WORK TO BE COMPLETED: Write out the data below exactly as given, without any of its pictures.

GIVEN DATA:
— Start —
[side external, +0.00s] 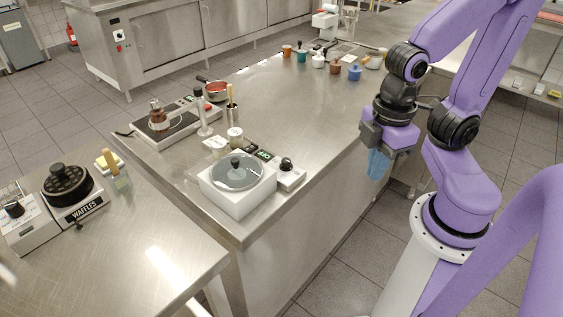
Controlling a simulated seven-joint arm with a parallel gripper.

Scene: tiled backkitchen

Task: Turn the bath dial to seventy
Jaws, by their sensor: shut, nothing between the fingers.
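A white water bath (233,198) with a round glass lid and dark knob stands near the front corner of the steel counter. At its right is a small control box with a dark round dial (287,164) on top. A small green-lit display (262,155) sits just behind the bath; its reading is too small to tell. The dial's pointer and scale cannot be read either. My gripper (376,176), with blue fingers, hangs past the counter's right edge, well to the right of the dial and apart from it. Its fingers are shut and empty.
Behind the bath are a beaker (235,138), a white stand (203,113), a hotplate (165,127) and a red pan (215,91). Several coloured pots (354,73) line the far end. A waffle maker (78,212) is on the left table. The counter right of the dial is clear.
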— End —
ANSWER:
[side external, +0.00s] 
Controlling a simulated seven-joint arm with a parallel gripper.

Scene: tiled backkitchen

Task: Turn the bath dial to seventy
Jaws, by their sensor: shut, nothing between the fingers.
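A white water bath (233,198) with a round glass lid and dark knob stands near the front corner of the steel counter. At its right is a small control box with a dark round dial (287,164) on top. A small green-lit display (262,155) sits just behind the bath; its reading is too small to tell. The dial's pointer and scale cannot be read either. My gripper (376,176), with blue fingers, hangs past the counter's right edge, well to the right of the dial and apart from it. Its fingers are shut and empty.
Behind the bath are a beaker (235,138), a white stand (203,113), a hotplate (165,127) and a red pan (215,91). Several coloured pots (354,73) line the far end. A waffle maker (78,212) is on the left table. The counter right of the dial is clear.

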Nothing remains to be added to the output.